Dataset content:

-- BEGIN --

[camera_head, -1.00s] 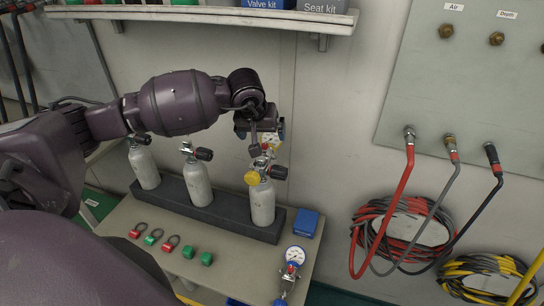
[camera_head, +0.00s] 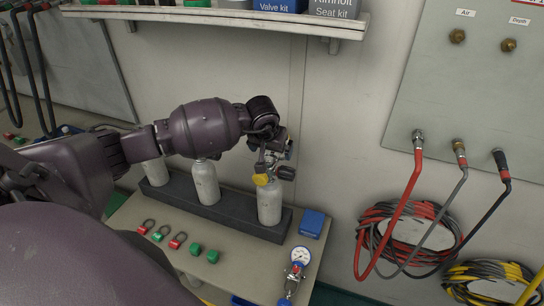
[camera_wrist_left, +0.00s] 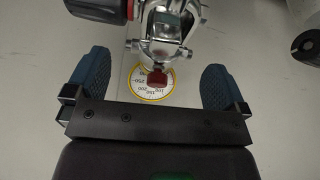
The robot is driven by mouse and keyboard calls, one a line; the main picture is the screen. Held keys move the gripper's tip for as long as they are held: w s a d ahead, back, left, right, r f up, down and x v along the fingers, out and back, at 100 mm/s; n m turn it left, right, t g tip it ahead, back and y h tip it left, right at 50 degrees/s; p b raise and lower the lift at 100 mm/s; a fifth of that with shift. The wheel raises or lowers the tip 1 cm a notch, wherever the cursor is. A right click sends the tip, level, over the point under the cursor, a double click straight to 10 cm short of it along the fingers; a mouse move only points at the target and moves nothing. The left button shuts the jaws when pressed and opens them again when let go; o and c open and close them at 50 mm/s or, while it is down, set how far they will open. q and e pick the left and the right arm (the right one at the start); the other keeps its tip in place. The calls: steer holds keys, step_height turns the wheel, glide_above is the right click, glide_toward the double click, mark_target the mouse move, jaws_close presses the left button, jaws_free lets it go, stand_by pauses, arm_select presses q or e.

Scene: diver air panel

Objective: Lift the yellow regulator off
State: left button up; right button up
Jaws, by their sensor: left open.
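The yellow regulator (camera_head: 261,180) sits at the valve on top of the rightmost grey cylinder (camera_head: 269,204). My left gripper (camera_head: 270,158) is at the top of that cylinder and hides part of the regulator. In the left wrist view, the two blue finger pads of my left gripper (camera_wrist_left: 156,68) are wide apart. The regulator's metal body (camera_wrist_left: 163,38) and yellow-rimmed gauge (camera_wrist_left: 154,88) show between them, with a gap visible on each side. My right gripper is not in view.
Two more cylinders (camera_head: 205,183) stand to the left in the dark rack (camera_head: 235,221). A blue box (camera_head: 313,223) and another gauge assembly (camera_head: 300,258) lie at the right of the bench. Red and green fittings (camera_head: 178,240) lie in front. Hoses hang from the wall panel (camera_head: 455,90).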

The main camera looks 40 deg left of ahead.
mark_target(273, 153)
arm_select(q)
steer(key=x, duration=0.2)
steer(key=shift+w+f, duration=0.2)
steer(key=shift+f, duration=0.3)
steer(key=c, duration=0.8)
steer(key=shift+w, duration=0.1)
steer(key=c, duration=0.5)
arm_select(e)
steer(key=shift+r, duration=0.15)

-- END --

Aim of the task: All of the data above should be quoted exactly, except for the pictures.

Task answer:
[camera_head, -1.00s] 
[camera_head, +0.00s] 
[camera_wrist_left, +0.00s] 
The robot is driven by mouse and keyboard calls, one a line; the main picture is the screen. Held keys move the gripper's tip for as long as they are held: w s a d ahead, back, left, right, r f up, down and x v along the fingers, out and back, at 100 mm/s; n m turn it left, right, t g tip it ahead, back and y h tip it left, right at 50 degrees/s; p b raise and lower the lift at 100 mm/s; a fifth of that with shift. The wheel raises or lowers the tip 1 cm a notch, wherever the cursor is. A right click sends the tip, level, over the point under the cursor, a double click straight to 10 cm short of it along the fingers; a mouse move only points at the target and moves nothing. The left button shuts the jaws when pressed and opens them again when let go; o and c open and close them at 50 mm/s or, while it is down, set how far they will open. q and e pick the left and the right arm (the right one at the start); the other keeps its tip in place. The calls: steer holds keys, step_height turns the wheel, glide_above is the right click, glide_toward the double click, mark_target the mouse move, jaws_close presses the left button, jaws_free lets it go, stand_by pauses, arm_select presses q or e.

Scene: diver air panel

Objective: Lift the yellow regulator off
State: left button up; right button up
Jaws, by their sensor: left open.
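The yellow regulator (camera_head: 261,180) sits at the valve on top of the rightmost grey cylinder (camera_head: 269,204). My left gripper (camera_head: 270,158) is at the top of that cylinder and hides part of the regulator. In the left wrist view, the two blue finger pads of my left gripper (camera_wrist_left: 156,68) are wide apart. The regulator's metal body (camera_wrist_left: 163,38) and yellow-rimmed gauge (camera_wrist_left: 154,88) show between them, with a gap visible on each side. My right gripper is not in view.
Two more cylinders (camera_head: 205,183) stand to the left in the dark rack (camera_head: 235,221). A blue box (camera_head: 313,223) and another gauge assembly (camera_head: 300,258) lie at the right of the bench. Red and green fittings (camera_head: 178,240) lie in front. Hoses hang from the wall panel (camera_head: 455,90).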

The main camera looks 40 deg left of ahead.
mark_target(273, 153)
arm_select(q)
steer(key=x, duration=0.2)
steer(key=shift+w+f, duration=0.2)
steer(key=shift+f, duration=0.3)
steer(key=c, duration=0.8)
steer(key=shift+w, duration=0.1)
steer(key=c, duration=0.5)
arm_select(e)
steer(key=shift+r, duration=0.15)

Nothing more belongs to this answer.